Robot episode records
* begin *

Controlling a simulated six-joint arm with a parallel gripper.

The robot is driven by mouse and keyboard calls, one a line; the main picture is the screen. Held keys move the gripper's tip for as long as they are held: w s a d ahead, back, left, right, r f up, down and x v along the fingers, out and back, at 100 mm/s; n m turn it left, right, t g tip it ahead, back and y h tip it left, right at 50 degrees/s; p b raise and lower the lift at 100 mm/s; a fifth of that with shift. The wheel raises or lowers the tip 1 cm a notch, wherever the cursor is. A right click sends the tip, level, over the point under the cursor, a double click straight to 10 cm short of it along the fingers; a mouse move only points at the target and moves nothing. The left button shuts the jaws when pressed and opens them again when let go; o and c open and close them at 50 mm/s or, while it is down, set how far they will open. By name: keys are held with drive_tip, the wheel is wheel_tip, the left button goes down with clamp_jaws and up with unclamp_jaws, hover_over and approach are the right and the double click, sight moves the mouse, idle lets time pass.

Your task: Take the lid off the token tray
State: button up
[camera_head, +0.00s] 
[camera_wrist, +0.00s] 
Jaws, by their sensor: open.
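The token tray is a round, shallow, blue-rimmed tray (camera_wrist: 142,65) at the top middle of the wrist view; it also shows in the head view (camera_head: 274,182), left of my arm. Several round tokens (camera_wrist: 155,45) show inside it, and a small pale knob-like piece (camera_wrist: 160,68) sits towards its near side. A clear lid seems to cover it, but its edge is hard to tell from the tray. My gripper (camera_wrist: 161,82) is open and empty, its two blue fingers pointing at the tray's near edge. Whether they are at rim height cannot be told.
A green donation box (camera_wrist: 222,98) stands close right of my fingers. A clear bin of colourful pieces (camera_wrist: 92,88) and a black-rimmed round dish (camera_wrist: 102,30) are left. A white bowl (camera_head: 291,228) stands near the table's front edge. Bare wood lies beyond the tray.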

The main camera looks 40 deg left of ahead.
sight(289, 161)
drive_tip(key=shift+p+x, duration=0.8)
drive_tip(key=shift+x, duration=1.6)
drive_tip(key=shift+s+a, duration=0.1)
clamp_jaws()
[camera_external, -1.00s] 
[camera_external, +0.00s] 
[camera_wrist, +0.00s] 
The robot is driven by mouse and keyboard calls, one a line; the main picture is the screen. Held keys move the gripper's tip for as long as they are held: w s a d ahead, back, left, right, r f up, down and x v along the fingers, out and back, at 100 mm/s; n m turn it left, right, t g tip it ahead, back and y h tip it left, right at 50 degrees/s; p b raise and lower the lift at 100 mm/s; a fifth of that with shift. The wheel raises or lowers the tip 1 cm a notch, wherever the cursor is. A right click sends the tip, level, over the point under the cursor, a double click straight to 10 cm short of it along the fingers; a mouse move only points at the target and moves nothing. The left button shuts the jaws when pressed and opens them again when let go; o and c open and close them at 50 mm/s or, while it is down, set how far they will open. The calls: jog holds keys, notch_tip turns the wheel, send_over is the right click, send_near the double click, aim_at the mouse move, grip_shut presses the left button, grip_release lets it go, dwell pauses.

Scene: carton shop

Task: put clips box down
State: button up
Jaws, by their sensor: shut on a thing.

* end *

Set down all of the entries exactly, please.

Task output
Controlling a simulated six-joint arm with a parallel gripper.

The robot is driven by mouse and keyboard calls, one a line; the main picture is the screen. Held keys move the gripper's tip for as long as they are held: w s a d ahead, back, left, right, r f up, down and x v along the fingers, out and back, at 100 mm/s; n m turn it left, right, t g tip it ahead, back and y h tip it left, right at 50 degrees/s; p b raise and lower the lift at 100 mm/s; a fifth of that with shift. The wheel raises or lowers the tip 1 cm a notch, wherever the cursor is. A right click sends the tip, level, over the point under the cursor, a double click straight to 10 cm short of it along the fingers; a mouse move only points at the target and moves nothing. The left button shuts the jaws when pressed and opens them again when let go; o and c open and close them at 50 mm/s or, while it is down, set how far they will open. By name: keys are held with drive_tip, the wheel is wheel_tip, the left button goes down with clamp_jaws and up with unclamp_jaws, hover_over and approach are the right and the double click, sight moves the mouse, idle lets time pass.

Your task: Take the lid off the token tray
State: button up
[camera_head, +0.00s] 
[camera_wrist, +0.00s] 
Jaws, by their sensor: open.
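The token tray is a round, shallow, blue-rimmed tray (camera_wrist: 142,65) at the top middle of the wrist view; it also shows in the head view (camera_head: 274,182), left of my arm. Several round tokens (camera_wrist: 155,45) show inside it, and a small pale knob-like piece (camera_wrist: 160,68) sits towards its near side. A clear lid seems to cover it, but its edge is hard to tell from the tray. My gripper (camera_wrist: 161,82) is open and empty, its two blue fingers pointing at the tray's near edge. Whether they are at rim height cannot be told.
A green donation box (camera_wrist: 222,98) stands close right of my fingers. A clear bin of colourful pieces (camera_wrist: 92,88) and a black-rimmed round dish (camera_wrist: 102,30) are left. A white bowl (camera_head: 291,228) stands near the table's front edge. Bare wood lies beyond the tray.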

The main camera looks 40 deg left of ahead.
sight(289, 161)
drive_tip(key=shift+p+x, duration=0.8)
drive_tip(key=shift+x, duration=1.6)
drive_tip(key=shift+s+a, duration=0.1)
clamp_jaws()
[camera_external, -1.00s] 
[camera_external, +0.00s] 
[camera_wrist, +0.00s] 
The robot is driven by mouse and keyboard calls, one a line; the main picture is the screen. Held keys move the gripper's tip for as long as they are held: w s a d ahead, back, left, right, r f up, down and x v along the fingers, out and back, at 100 mm/s; n m turn it left, right, t g tip it ahead, back and y h tip it left, right at 50 degrees/s; p b raise and lower the lift at 100 mm/s; a fifth of that with shift. The wheel raises or lowers the tip 1 cm a notch, wherever the cursor is. A right click sends the tip, level, over the point under the cursor, a double click straight to 10 cm short of it along the fingers; a mouse move only points at the target and moves nothing. The left button shuts the jaws when pressed and opens them again when let go; o and c open and close them at 50 mm/s or, while it is down, set how far they will open. The calls: jog holds keys, notch_tip turns the wheel, send_over is the right click, send_near the double click, aim_at the mouse move, grip_shut presses the left button, grip_release lets it go, dwell pauses.

Scene: carton shop

Task: put clips box down
State: button up
Jaws, by their sensor: shut on a thing.

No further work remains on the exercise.